Ordinarily, protesters who tried to occupy the Wisconsin Capitol Building would be swiftly arrested and removed. But this weekend, police in Madison, Wisconsin, not only allowed pro-union protesters to stay and sleep in the state Capitol Building, they joined them.

Wisconsin union supporters applauded this lawlessness. One exulted, “Police have just announced to the crowds inside the occupied State Capitol of Wisconsin: ‘We have been ordered by the legislature to kick you all out at 4:00 today. But we know what’s right from wrong. We will not be kicking anyone out, in fact, we will be sleeping here with you!’ Unreal.”  (Days later, the police finally told the protesters to leave the Capitol Building, but “didn’t evict“ them at that time, and protesters were still camped out in the Capitol Building on the morning of March 1, with their garbage and trash littering the building and the surrounding areas. By the time the police finally took grudging action to limit the protesters’ access to the building, it was during business hours — when the building has traditionally been open to the public. So a union lawyer then promptly got a temporary restraining order that, with little explanation, forced Wisconsin officials to reopen the building to the public during business hours, thus making it harder for them to clean up the building and prevent future occupations.)
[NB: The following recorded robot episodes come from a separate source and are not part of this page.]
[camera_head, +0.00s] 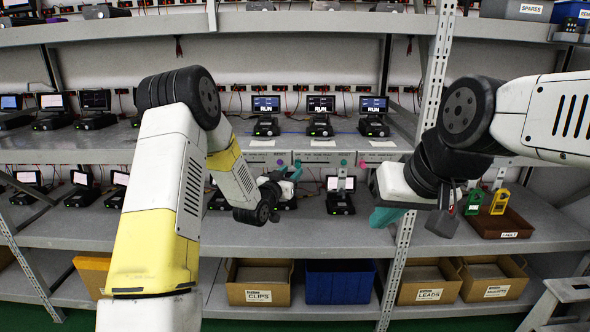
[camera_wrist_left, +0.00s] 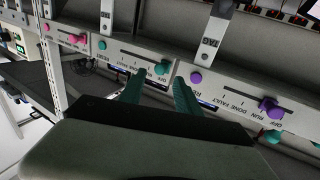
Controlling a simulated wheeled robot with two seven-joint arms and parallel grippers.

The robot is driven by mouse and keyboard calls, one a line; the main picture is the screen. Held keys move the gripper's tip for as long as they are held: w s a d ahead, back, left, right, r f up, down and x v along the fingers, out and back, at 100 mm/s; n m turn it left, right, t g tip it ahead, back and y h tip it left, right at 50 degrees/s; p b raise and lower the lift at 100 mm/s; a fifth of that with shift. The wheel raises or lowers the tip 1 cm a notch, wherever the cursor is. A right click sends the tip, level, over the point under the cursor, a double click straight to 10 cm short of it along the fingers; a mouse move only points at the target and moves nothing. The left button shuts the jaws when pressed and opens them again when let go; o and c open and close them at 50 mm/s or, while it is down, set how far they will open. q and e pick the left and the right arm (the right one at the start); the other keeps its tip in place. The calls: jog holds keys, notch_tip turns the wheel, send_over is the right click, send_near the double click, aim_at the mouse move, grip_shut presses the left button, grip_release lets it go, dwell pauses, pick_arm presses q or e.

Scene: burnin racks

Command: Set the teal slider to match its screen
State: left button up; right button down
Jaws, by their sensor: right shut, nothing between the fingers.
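The teal slider knob (camera_wrist_left: 162,67) sits near the right end of its track on a white panel strip under the shelf, in the left wrist view. A round teal marker (camera_wrist_left: 102,44) is at the panel's other end. My left gripper (camera_wrist_left: 157,88) is open, its two teal fingers apart and pointing at the panel around the knob; I cannot tell whether they touch it. In the head view my left gripper (camera_head: 291,174) is just below the strip. The middle screen (camera_head: 320,104) above reads RUN. My right gripper (camera_head: 384,215) is shut and empty, apart from the panel.
A purple slider knob (camera_wrist_left: 270,108) and a pink slider knob (camera_wrist_left: 77,38) lie on the neighbouring panels. Other screened devices (camera_head: 340,195) stand on the shelf below. A slotted upright (camera_head: 425,100) and a brown tray (camera_head: 520,224) are near my right arm. Bins fill the lowest shelf.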

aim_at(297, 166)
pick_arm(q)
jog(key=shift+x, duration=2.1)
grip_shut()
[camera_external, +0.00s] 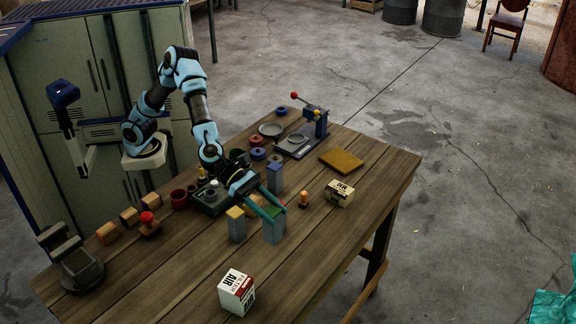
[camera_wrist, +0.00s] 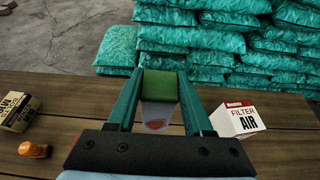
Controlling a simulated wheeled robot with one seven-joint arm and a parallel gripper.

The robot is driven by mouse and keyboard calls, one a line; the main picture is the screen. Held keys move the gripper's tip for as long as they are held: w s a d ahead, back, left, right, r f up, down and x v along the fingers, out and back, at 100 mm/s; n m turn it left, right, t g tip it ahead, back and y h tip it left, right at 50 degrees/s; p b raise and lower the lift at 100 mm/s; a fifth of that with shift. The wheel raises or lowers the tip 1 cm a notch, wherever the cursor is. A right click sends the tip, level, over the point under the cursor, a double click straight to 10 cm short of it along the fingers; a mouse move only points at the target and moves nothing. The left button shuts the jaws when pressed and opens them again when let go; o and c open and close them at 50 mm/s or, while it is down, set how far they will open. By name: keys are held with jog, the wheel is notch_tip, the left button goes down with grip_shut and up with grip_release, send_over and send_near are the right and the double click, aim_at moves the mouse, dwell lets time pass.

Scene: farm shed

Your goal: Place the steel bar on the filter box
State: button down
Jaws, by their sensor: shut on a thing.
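My gripper (camera_external: 273,212) is shut on a grey steel bar (camera_external: 274,232) with a green top, held upright. In the wrist view the bar's green top (camera_wrist: 160,86) sits between the two teal fingers (camera_wrist: 160,80). Whether the bar's foot touches the table is unclear. The filter box (camera_external: 237,292), white and red with "FILTER AIR" on it, sits near the table's front edge, apart from the bar. It also shows right of the fingers in the wrist view (camera_wrist: 238,119). Two similar grey bars stand close by, one yellow-topped (camera_external: 237,225) and one blue-topped (camera_external: 275,177).
A mustard pad (camera_external: 341,160) and a small press (camera_external: 313,128) are farther back. The wooden table (camera_external: 312,260) is clear between the held bar and filter box.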

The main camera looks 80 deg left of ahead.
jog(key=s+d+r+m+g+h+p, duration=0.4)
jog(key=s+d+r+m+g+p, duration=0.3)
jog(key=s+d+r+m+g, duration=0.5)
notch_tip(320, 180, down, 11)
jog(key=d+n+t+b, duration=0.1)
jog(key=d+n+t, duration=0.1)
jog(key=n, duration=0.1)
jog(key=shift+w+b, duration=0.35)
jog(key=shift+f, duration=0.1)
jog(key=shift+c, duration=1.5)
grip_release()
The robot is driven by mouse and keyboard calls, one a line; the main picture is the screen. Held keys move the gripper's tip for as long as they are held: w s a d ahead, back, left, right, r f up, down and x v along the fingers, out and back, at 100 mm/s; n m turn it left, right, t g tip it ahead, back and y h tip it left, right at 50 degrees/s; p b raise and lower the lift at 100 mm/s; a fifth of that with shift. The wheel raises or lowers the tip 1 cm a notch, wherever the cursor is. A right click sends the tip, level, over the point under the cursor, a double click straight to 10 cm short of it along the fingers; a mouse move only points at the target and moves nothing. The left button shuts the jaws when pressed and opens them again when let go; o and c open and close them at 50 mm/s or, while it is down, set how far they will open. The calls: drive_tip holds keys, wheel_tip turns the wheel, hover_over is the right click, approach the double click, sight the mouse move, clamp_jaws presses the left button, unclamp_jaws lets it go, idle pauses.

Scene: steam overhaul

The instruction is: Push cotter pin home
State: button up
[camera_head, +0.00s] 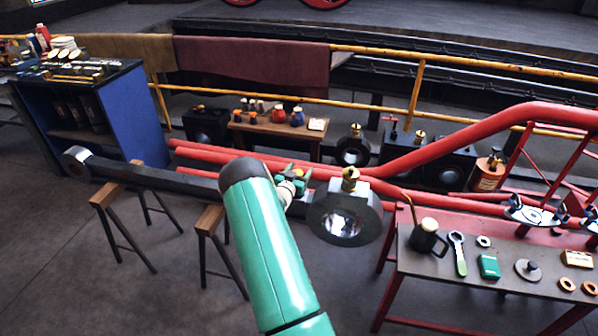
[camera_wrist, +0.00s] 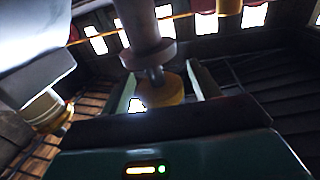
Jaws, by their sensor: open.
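My gripper (camera_head: 297,172) is beside the dark ring-shaped rod end (camera_head: 345,235), left of its brass cup (camera_head: 349,178). In the wrist view my gripper (camera_wrist: 165,82) has its two fingers apart. A tan round disc (camera_wrist: 163,92) shows between them, under a grey flanged cylinder (camera_wrist: 143,35) with a thin stem. I cannot tell whether the fingers touch the disc. A grey block (camera_wrist: 30,50) with a brass fitting (camera_wrist: 45,110) is at left in the wrist view. I cannot make out a cotter pin for certain; my arm and fingers hide part of this area.
The long dark rod (camera_head: 150,180) rests on wooden-topped trestles (camera_head: 118,188). Red rods (camera_head: 220,155) run behind it. A bench (camera_head: 440,262) at right holds a black can (camera_head: 427,240), a spanner (camera_head: 458,254) and small parts. A blue cabinet (camera_head: 130,115) stands at left. The front-left floor is clear.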

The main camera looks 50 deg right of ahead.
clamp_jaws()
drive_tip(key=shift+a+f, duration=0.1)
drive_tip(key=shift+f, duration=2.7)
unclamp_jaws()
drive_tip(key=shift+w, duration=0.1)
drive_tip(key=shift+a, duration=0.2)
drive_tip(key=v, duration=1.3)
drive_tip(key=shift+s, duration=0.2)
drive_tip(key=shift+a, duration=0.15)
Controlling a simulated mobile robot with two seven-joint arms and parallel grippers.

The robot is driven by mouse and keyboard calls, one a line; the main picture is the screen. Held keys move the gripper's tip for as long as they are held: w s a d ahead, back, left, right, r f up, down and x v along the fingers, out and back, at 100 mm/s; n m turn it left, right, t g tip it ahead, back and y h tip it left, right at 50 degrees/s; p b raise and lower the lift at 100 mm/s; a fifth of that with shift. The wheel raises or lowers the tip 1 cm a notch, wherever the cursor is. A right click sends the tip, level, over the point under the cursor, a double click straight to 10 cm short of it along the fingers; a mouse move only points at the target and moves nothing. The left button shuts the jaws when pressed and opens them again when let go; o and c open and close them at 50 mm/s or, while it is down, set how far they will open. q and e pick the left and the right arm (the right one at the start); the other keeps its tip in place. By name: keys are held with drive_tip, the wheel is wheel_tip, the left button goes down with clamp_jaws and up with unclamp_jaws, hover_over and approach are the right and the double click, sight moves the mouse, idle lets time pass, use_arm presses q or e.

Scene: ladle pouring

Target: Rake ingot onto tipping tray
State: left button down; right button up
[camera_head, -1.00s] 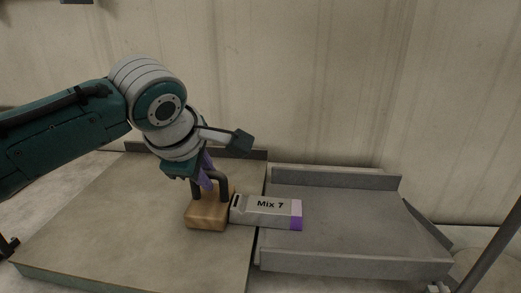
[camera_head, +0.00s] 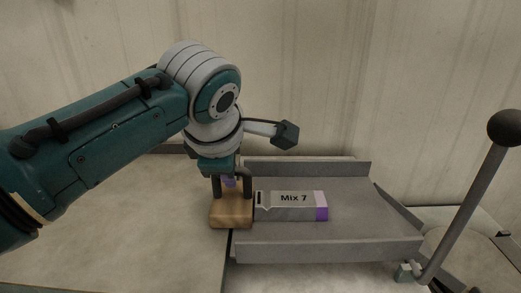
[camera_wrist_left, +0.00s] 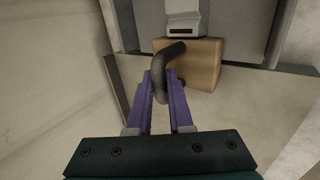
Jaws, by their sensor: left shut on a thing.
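The ingot (camera_head: 290,207), a grey bar marked "Mix 7" with a purple right end, lies on the grey tipping tray (camera_head: 330,246) near its left edge. The rake, a wooden block (camera_head: 231,213) with a dark bent handle, stands at the seam between the left board and the tray, against or very close to the ingot's left end. My left gripper (camera_head: 229,182) is above the block. In the left wrist view its purple fingers (camera_wrist_left: 163,88) are shut on the dark handle, and the block (camera_wrist_left: 203,65) is just beyond. My right gripper is out of view.
The tray has raised walls at its back (camera_head: 310,169) and front, with free surface right of the ingot. A lever with a black knob (camera_head: 505,127) stands at the right. The left board (camera_head: 150,225) is bare.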

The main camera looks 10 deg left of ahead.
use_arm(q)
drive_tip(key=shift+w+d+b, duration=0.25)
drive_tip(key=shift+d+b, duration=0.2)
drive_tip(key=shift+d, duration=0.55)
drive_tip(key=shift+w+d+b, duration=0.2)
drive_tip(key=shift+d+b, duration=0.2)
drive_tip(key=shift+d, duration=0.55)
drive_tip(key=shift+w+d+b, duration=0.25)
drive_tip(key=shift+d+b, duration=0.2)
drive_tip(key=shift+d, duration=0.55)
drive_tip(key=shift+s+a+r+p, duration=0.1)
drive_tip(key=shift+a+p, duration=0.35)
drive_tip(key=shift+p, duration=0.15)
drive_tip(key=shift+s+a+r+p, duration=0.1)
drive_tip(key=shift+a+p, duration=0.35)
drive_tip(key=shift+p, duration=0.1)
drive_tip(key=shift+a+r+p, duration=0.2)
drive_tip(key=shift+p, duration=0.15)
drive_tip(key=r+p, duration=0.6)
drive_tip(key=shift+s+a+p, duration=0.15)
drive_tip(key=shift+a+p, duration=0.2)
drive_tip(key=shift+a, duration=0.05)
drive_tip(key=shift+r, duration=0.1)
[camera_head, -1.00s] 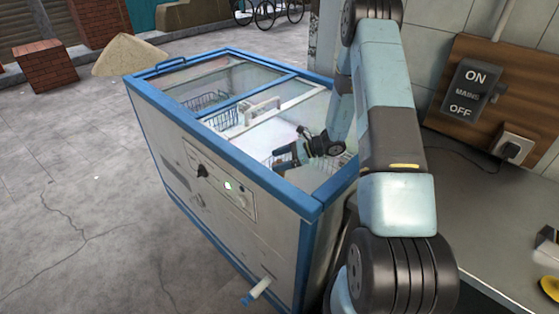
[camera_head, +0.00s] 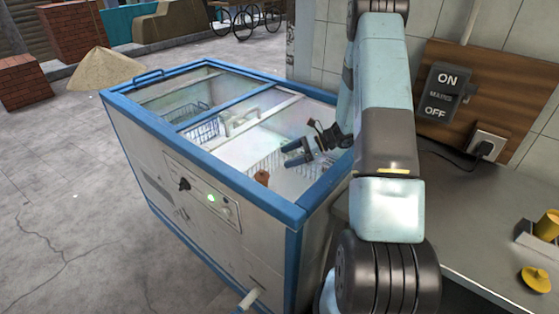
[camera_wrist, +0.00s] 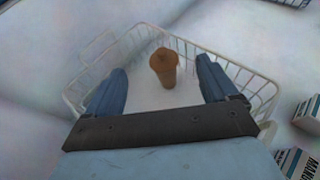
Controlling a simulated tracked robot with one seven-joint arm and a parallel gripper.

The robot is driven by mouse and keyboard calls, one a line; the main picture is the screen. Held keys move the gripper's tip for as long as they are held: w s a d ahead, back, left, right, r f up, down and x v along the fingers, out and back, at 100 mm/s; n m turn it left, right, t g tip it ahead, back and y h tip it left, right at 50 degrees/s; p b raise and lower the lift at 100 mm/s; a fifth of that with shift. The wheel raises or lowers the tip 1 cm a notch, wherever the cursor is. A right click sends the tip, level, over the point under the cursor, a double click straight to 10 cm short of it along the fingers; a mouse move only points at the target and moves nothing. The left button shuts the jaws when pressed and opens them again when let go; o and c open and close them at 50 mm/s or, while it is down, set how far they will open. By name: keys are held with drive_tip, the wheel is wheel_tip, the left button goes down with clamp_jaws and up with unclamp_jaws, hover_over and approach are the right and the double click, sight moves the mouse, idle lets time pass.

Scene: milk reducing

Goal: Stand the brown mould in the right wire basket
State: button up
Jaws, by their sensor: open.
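The brown mould (camera_head: 262,177) shows low in the right part of the freezer in the head view. In the wrist view the brown mould (camera_wrist: 164,70) stands about upright inside the outline of a white wire basket (camera_wrist: 258,80), near its middle. The right wire basket (camera_head: 262,163) shows in the head view, partly hidden by my arm. My gripper (camera_head: 287,153) is open, above the basket. In the wrist view my gripper (camera_wrist: 160,68) has its blue fingers on either side of the mould, with clear gaps and no contact.
The blue-rimmed freezer (camera_head: 250,190) encloses the baskets. Another wire basket (camera_head: 205,130) is further left, beyond a cross bar and a white handle (camera_head: 240,118). Printed cartons (camera_wrist: 308,112) lie right of the basket in the wrist view. A counter with yellow items (camera_head: 537,278) is at right.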

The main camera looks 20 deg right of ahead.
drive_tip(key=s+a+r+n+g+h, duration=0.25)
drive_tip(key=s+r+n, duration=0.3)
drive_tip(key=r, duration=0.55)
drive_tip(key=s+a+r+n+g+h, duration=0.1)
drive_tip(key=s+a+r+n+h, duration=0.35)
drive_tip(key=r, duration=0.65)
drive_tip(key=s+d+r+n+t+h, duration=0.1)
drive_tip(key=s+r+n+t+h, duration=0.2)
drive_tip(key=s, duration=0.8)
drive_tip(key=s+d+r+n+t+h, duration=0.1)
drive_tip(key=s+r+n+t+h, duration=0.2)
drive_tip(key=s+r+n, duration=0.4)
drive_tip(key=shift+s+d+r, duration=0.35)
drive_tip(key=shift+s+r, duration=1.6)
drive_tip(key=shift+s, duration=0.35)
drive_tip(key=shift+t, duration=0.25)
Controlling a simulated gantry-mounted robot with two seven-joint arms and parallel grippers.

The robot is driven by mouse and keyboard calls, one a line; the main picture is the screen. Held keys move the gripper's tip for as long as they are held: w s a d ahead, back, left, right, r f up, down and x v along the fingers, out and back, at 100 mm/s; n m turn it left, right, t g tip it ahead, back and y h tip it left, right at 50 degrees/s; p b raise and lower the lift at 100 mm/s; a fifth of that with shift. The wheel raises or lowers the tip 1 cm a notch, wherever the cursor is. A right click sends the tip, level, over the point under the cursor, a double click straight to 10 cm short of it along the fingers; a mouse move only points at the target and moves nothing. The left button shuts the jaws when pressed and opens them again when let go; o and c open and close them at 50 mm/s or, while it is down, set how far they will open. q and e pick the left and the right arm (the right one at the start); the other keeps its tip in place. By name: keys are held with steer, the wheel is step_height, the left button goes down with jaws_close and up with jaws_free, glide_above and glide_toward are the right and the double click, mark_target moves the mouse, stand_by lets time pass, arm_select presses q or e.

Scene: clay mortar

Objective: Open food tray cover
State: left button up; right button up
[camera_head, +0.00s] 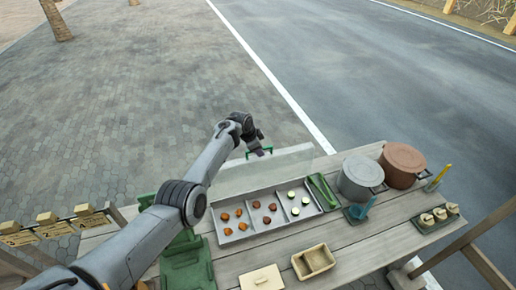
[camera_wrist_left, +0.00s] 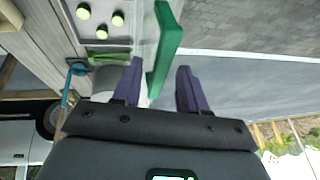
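The food tray (camera_head: 240,238) is a grey metal tray with three compartments on the wooden table, holding orange, dark red and pale green food pieces. Its clear cover (camera_head: 262,172) stands raised and tilted along the tray's far side. The cover's green handle (camera_head: 248,153) is at its upper edge. My left gripper (camera_head: 262,151) is at this handle. In the left wrist view, the green handle (camera_wrist_left: 165,45) reaches between the purple fingers of my left gripper (camera_wrist_left: 160,85), with gaps visible on both sides. My right gripper is not in view.
Right of the tray stand a green item (camera_head: 323,190), a grey pot (camera_head: 359,178) and a brown pot (camera_head: 402,163). A tan box (camera_head: 313,262) and a flat tan block (camera_head: 262,278) are in front. Open pavement lies beyond the table.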

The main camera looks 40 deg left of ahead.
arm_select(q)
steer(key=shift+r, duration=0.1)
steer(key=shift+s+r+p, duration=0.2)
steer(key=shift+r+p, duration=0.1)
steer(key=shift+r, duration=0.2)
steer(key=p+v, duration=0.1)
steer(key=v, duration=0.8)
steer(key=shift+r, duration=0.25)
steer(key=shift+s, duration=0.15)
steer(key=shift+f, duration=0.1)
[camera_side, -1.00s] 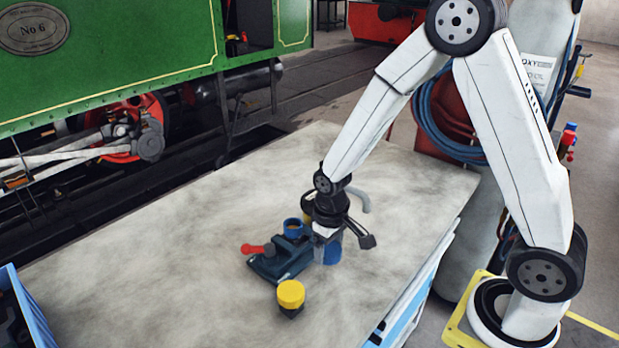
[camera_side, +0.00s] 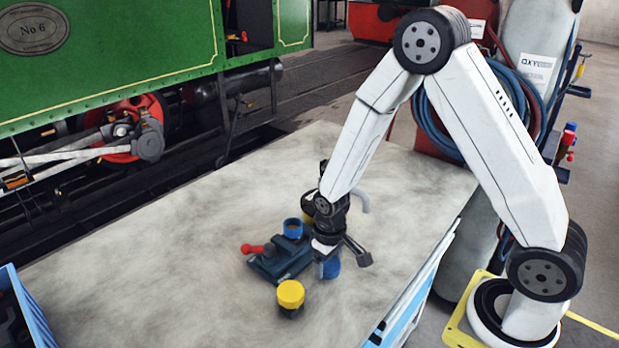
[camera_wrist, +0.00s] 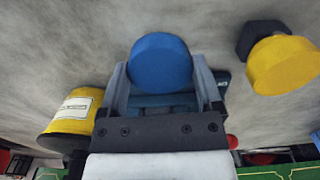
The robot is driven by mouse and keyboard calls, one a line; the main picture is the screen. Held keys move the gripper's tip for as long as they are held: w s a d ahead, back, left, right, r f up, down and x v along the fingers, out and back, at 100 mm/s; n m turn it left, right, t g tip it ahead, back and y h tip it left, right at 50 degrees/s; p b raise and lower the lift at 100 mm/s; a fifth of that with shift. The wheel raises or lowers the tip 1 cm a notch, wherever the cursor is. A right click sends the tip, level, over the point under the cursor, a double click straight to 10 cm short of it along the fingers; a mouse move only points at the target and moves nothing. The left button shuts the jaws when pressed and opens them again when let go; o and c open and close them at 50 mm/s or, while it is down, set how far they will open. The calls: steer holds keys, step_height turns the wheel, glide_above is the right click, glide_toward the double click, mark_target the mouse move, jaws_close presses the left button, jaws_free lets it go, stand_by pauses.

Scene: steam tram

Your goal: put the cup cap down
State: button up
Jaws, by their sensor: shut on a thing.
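The blue round cap (camera_wrist: 160,62) sits between the two fingers of my gripper (camera_wrist: 160,75) in the wrist view. My gripper is shut on it. In the side view the blue cap (camera_side: 330,268) is low beneath my gripper (camera_side: 326,258), close to the pale tabletop. I cannot tell whether it touches the surface. The cap is beside the right end of a dark blue vise (camera_side: 280,262), and the gripper partly hides both.
The vise has a red handle (camera_side: 252,249), and a blue ring-shaped piece (camera_side: 292,229) is at its back. A yellow-topped piece (camera_side: 290,293) stands in front. A yellow labelled can (camera_wrist: 72,118) shows in the wrist view. The pale tabletop (camera_side: 180,260) is clear to the left.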

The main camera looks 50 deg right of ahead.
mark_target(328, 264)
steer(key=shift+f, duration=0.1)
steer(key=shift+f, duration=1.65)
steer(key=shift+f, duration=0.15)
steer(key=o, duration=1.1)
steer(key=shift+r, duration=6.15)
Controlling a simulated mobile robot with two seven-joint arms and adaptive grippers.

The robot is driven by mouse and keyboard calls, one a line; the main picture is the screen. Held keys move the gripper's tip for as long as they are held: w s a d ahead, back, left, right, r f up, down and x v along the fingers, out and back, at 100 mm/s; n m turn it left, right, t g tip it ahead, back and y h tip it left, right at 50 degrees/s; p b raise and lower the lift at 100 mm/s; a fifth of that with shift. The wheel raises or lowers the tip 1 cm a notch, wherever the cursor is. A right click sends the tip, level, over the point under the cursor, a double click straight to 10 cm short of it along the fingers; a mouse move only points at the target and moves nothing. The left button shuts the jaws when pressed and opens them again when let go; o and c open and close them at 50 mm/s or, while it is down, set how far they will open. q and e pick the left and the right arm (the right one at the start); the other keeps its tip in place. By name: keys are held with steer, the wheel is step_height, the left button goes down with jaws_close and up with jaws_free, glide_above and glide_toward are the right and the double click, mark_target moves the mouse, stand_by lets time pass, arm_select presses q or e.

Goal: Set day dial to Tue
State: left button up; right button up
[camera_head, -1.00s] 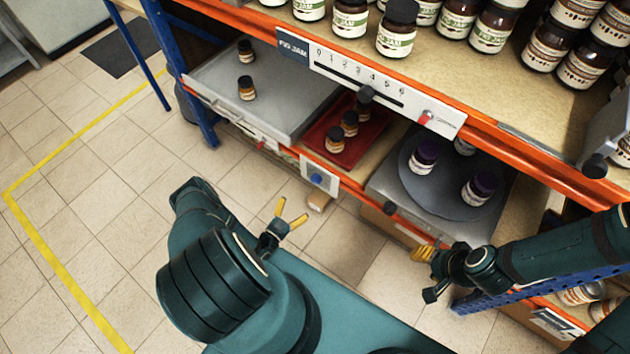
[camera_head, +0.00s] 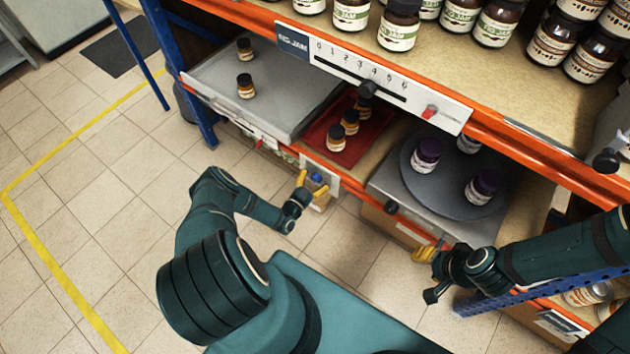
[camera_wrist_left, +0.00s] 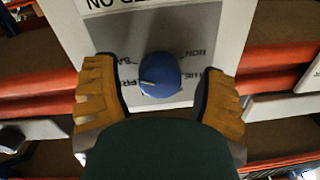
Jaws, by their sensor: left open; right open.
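The day dial is a round blue knob (camera_wrist_left: 160,75) with a short pale pointer line, on a grey plate with a white panel around it (camera_wrist_left: 72,22). Some lettering on the plate shows, upside down in the left wrist view; part of it is hidden by the knob and my gripper. My left gripper (camera_wrist_left: 160,95) is open, one yellow finger on each side of the knob, with gaps to it. In the head view the knob (camera_head: 317,178) shows between the fingertips of my left gripper (camera_head: 314,180). My right gripper (camera_head: 424,254) is open and empty, below the turntable.
An orange shelf beam (camera_wrist_left: 265,87) runs on both sides of the panel. Above are a grey tray (camera_head: 290,105) with small jars, a red tray (camera_head: 365,145) with jars, and a round grey turntable (camera_head: 445,190) with purple-lidded jars. Floor to the left is clear.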

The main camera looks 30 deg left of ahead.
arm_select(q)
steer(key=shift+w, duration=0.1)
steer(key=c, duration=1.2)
This foot-dragging by police and their selective enforcement of the law was a violation of federal court rulings, like Dwares v. City of New York (1992), that require police to enforce the law in a viewpoint neutral manner. In Dwares, police were sued for refusing to arrest people who attacked flag-burners because they disagreed with the flag-burners’ message — even though police ordinarily enforce laws against assault.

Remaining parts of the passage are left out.